Minyans for meditation, artists and doubters: How Jewish day schools are reimagining daily prayer
Published September 25, 2019
On the top floor of SAR Academy in Riverdale, New York, a group of students at the Jewish day school gather for morning prayers. After the recitation of the first blessings, they sit quietly for five minutes in perfect stillness, backs erect and feet planted firmly on the floor, drawing attention to their breath and observing their thoughts arise.
Later, during the formal Jewish call to prayer known as the Barekhu, they are told to assume a mountain pose — a standing yoga posture with the spine upright and hands fully extended downward — before performing the traditional bow. When the service arrives at the Shema prayer, the central declaration of Jewish faith in one God, they are offered a series of intentions on which to meditate. Sometimes the group chants the Shema repeatedly in a call-and-response style.
This is the meditation minyan, an alternative prayer service at the Modern Orthodox school run for five years by Rabbi Hillel Broder, now the principal of the Hebrew Academy of Long Beach in New York.
Launched as part of a broader effort by SAR to inspire a deeper connection to prayer, the meditation minyan is one of several alternatives to the traditional daily prayer service offered by the school.
“I always felt there was a tremendous amount lacking in prayer education,” Broder said. “Students had opportunities for self-expression or for song or for movement earlier in the Jewish day school system. But by the time they get to high school, a lot of prayer education has to do with learning the language and choreography, but not the spirit of the prayers. That for me felt developmentally stunting.”
Broder is not alone. Most Jewish day schools include mandatory prayer as part of the daily schedule and, in principle, are committed to inspiring regular prayer as a lifelong religious practice.
But many educators acknowledge that they struggle to make that a reality. So they are experimenting with all kinds of alternative approaches — including yoga, music and writing assignments — in an effort to do better.
“Most educators would say it’s one of the most challenging dimensions of the day school experience,” said Alex Pomson, a consultant who has studied Jewish day schools. “If you spend enough time in day schools, invariably prayer surfaces as some piece of the overall cultural experience and as a challenging thing to do well.”
At Pressman Academy, a Conservative Jewish day school in Los Angeles, students approach prayer differently each day. One day there’s a traditional service. On another, students focus on learning the Shabbat prayers. One day features a bar or bat mitzvah celebration.

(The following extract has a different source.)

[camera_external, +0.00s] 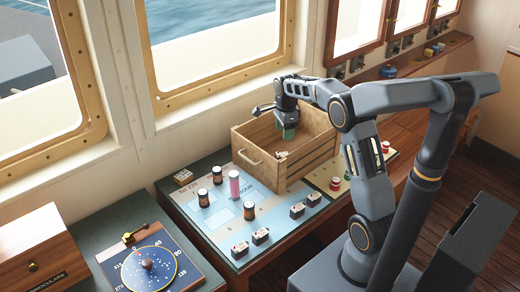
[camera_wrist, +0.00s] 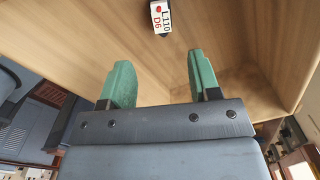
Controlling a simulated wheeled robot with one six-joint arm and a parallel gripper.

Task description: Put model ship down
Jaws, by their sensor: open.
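My gripper (camera_external: 289,133) is inside the wooden crate (camera_external: 262,170), pointing down. In the wrist view my gripper (camera_wrist: 159,57) has its two green fingers apart with nothing between them. A small dark block with a white label reading "L110 D6" (camera_wrist: 161,17), which looks like the model ship, lies on the crate floor beyond the fingertips, apart from them. It shows as a small pale spot in the outside view (camera_external: 282,155). Its shape is too small to make out fully there.
The crate stands on a blue chart table (camera_external: 215,220). Several dark cylinders, a pink cylinder (camera_external: 234,185) and similar labelled blocks (camera_external: 261,236) stand left and in front of it. A round dial (camera_external: 148,268) and a wooden binoculars box (camera_external: 38,255) are farther left.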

On one day, the school offers prayer electives that have included yoga, music and even a doubter’s minyan, in which students can pause the service to discuss whether they believe the particular claims made in the liturgy.
“Ultimately, we want kids in relationship with God,” said Erica Rothblum, Pressman’s head of school. “Relationships are not always easy. And if we don’t give a space for kids to be able to grapple with their relationship with God, we are in danger of them leaving that relationship.”
At The Leffell School, formerly known as Schechter Westchester and located in the suburbs of New York, alternative prayer options include a yoga minyan, an a cappella minyan where students practice choral arrangements to be sung around the school, a meditation minyan and an artists’ minyan, where students work on visual projects highlighting themes from the siddur, or prayer book.
Teaching the basic mechanics of Jewish prayer generally is considered much easier than fostering a meaningful connection with it — an objective that eludes even many committed adults. But the fundamentals of prayer also must be taught, and schools are earmarking time for that, too.
At Hillel Torah, a Modern Orthodox day school near Chicago, principal Menachem Linzer leads a multiweek workshop every year in which he teaches prayer nusach, the Hebrew term denoting the particular melodies traditionally employed for different parts of the service. Then the students are placed on a rotation to ensure that each one has a chance to lead the service.
In the past, the school did this informally, but the result was that kids who didn’t enjoy it were able to avoid leading services. Now everyone gets a turn, and though some students struggle with the tunes or the unfamiliar Hebrew, Linzer says the challenge is worth it to develop lifelong prayer skills.
“Prayer is fairly abstract,” Linzer said. “It’s a challenge for adults. It’s not an easy thing. So the more kids are involved in a hands-on way, the more engaged they are.”
At SAR, Broder’s minyan was among a number of alternatives offered to the traditional service. Others included a women-only service, an explanatory service (where students took time to study the prayers in depth) and a student-run service.
“There’s a general sense of the humdrum of daily prayer, a feeling like kids were going about it with a certain obligatory sense but not in a kind of ideal, inspired sense,” said Rabbi Jonathan Kroll, SAR’s principal, who ran an alternative prayer service that focused on current events. “We were trying to figure out ways in which we could spark a little more enthusiasm and inspiration.”
In Broder’s case, students weren’t just learning skills for prayer but for life. After leading the meditation minyan for a time, students began to request periods of mindfulness in their classes as well.
“That was really heartening,” Broder said. “I think it became part of the fabric of the way they approached mundane stressful moments as much as it became part of their prayer practice.”